For the umpteenth time this season, the Winnipeg Jets saw a game that was winnable turn into a loss thanks to a resounding lack of discipline amongst the players.
The NHL’s worst team in terms of penalties continued that trend on Thursday night in the team’s 5-1 loss at the hand of the Washington Capitals in a game that could’ve helped give a now-floundering Jets team some breathing room in the race for the Western Conference Wild Card positions. Instead, a terrible effort that saw the Jets shorthanded six times against the league’s second-best power-play team resulted in yet another loss that can be partially blamed on the team’s penalty problem.
“We just let their power play have way too many opportunities,” Jets captain Andrew Ladd told the Associated Press after the game. “Every time we got something going we ended up in the box.”
The problems on Thursday started in the first period when a Mark Scheifele tripping penalty lead to a John Carlson goal. With the Jets down 2-1 midway through the second period, a string of four penalties in a five-minute span resulted in back-to-back power-play goals by Nicklas Backstrom to put the game out of reach for Winnipeg. The loss knocked the Jets to 4-4-2 in their last 10 games, and they are now just two points ahead of San Jose and four points ahead of Los Angeles in the playoff race.
In their 60 games this season, the Jets have been shorthanded an astonishing 247 times which averages out to about four times per game. That over 40 more times than the next closest team, the Pittsburgh Penguins.
They have a penalty kill percentage on just 80.2% which, while not the worst in the league (Buffalo), isn’t going to help you win any games. In the last four games alone, the Jets have given up nine power-play goals.
And it’s not only the amount of penalties the Jets take that seem to be an issue, but it’s when they take them. The beginning of the game is one of, if not, the most important portions of a hockey game due to teams wanting to set the tone for the rest of the contest. Unfortunately for Winnipeg, they seem to enjoy setting the tone in a positive direction for the opposition.

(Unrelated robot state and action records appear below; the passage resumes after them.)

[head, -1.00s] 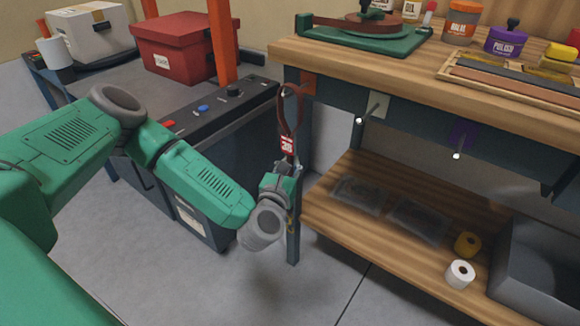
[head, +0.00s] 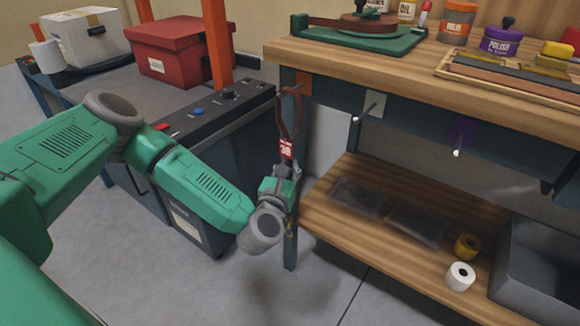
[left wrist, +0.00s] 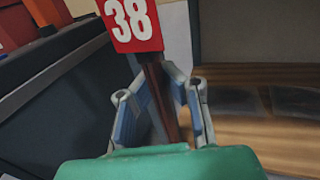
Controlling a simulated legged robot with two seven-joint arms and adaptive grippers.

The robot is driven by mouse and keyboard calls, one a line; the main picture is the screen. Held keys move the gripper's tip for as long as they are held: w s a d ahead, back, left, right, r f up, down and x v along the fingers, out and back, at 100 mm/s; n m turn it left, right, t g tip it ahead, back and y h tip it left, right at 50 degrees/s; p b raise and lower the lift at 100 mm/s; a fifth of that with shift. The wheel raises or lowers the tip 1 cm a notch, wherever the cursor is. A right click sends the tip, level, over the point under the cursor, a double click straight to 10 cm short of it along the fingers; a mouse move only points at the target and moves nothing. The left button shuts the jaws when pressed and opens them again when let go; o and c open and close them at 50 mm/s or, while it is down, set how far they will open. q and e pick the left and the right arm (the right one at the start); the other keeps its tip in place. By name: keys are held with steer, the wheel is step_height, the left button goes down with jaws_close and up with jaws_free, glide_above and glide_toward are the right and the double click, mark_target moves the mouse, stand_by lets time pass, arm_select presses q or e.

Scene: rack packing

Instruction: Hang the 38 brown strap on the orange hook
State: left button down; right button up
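The brown strap (head: 297,118) is a long loop with a red tag marked 38 (head: 286,149), which also shows in the left wrist view (left wrist: 132,22). My left gripper (head: 286,174) is below the tag, and its fingers (left wrist: 163,80) are closed around the lower strap. The strap stands upright above the gripper. The orange hook's plate (head: 305,83) is under the bench's left front corner. The loop's top is at the hook's peg and seems to be around it, but I cannot tell whether it bears on it. My right gripper is out of view.
Other hooks with a pale plate (head: 374,104) and a purple plate (head: 462,131) are to the right under the bench top (head: 400,75). The bench leg (head: 291,240) is close behind my gripper. A dark cart (head: 130,90) with a red box (head: 180,50) stands left.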

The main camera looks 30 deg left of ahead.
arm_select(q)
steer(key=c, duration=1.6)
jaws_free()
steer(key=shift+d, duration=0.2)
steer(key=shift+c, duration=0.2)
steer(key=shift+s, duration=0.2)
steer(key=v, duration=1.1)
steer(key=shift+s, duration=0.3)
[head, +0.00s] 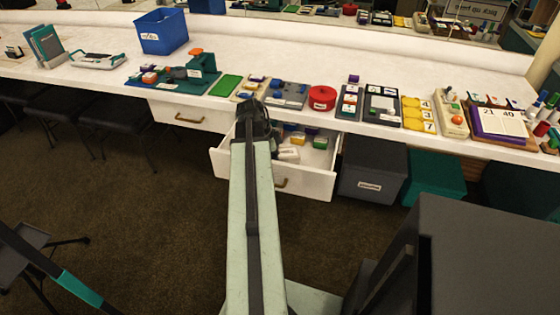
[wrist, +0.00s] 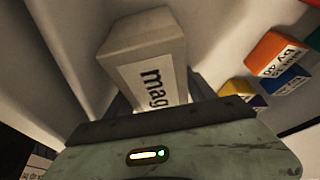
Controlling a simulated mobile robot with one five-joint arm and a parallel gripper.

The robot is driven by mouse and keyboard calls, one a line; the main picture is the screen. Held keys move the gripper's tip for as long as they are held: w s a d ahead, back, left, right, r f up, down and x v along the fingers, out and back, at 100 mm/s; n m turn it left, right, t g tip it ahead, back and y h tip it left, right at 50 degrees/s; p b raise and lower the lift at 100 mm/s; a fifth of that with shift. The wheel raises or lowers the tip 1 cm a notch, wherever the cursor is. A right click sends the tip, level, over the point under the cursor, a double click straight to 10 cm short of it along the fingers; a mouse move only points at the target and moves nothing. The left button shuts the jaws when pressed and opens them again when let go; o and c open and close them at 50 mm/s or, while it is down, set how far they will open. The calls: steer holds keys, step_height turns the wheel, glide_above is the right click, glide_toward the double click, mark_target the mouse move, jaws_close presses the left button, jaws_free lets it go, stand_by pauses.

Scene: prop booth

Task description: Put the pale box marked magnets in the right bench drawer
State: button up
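The pale box marked "mag…" (wrist: 145,55) is close in front of my gripper (wrist: 160,105) in the wrist view, the rest of its word hidden by the gripper body. Dark finger parts show on both sides of its near end; whether they press on it is unclear. The right bench drawer (head: 232,170) is pulled open, and my arm reaches over its left part. In the head view my fingertips are hidden behind the arm. A pale block (head: 288,154) shows in the drawer right of my arm; I cannot tell if it is the same box.
An orange box (wrist: 275,55) and other coloured boxes lie to the right in the drawer. The left drawer (head: 190,116) is shut. A grey bin (head: 372,170) and a teal bin (head: 434,177) stand right of the open drawer. The benchtop above holds many props.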

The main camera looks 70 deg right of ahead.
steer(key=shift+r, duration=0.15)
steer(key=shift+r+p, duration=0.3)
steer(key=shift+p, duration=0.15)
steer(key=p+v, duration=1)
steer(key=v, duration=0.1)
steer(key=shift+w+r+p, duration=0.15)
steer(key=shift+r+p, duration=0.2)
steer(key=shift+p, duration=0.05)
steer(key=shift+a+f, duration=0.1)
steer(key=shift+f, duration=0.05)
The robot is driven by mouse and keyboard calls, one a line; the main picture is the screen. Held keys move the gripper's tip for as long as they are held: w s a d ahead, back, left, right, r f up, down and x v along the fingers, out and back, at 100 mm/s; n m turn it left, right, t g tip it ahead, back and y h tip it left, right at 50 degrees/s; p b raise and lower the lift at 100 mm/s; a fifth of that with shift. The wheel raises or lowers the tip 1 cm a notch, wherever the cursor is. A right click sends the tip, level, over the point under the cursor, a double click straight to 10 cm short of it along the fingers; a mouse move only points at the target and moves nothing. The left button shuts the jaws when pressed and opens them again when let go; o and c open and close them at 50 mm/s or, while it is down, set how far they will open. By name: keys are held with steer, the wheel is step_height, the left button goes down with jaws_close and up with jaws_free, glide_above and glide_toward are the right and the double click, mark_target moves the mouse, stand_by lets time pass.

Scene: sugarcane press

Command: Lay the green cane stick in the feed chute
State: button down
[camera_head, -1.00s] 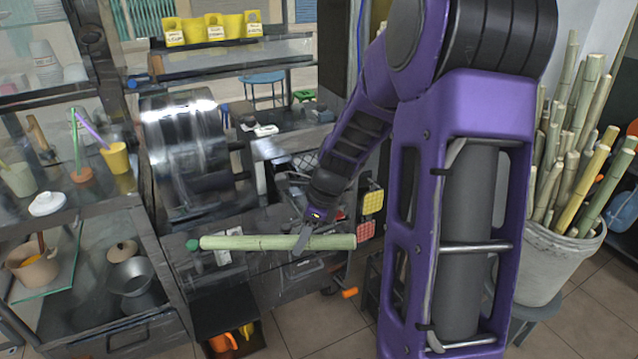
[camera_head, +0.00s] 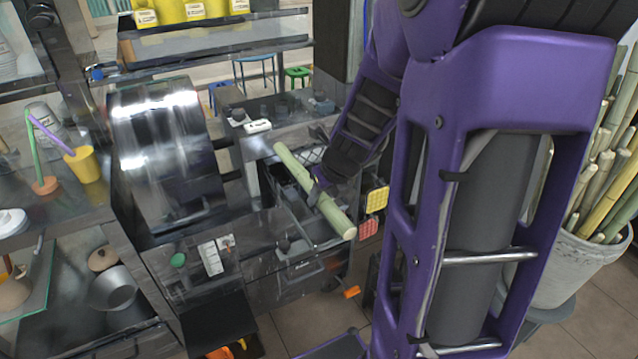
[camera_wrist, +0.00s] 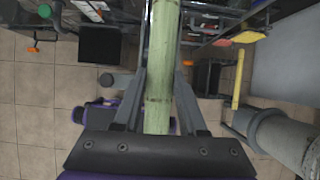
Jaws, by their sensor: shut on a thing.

The Jets have been shorthanded a whopping 94 times in the first period, which is about 20 times more than then second and third periods. Those 94 first-period penalties are just 40 less than how many times the Calgary Flames have been shorthanded all season.
Some may place the blame on head coach Paul Maurice while others may look only at the players as to why the team can neither stay out of the box nor kill off the penalties they take. Is Maurice telling his men to play too physical or with too much reckless abandon that it just naturally leads to more bad decisions, or are the players just being, as was the case on Thursday night with five tripping penalties, lazy with how they are playing the game? It’s really anyone’s guess right now.
But when it’s all said and done, it really doesn’t matter whose fault the penalty problem is. What matters is the fact that if the Jets don’t get it straightened out quickly, they could once again be on the outside looking in come playoff time.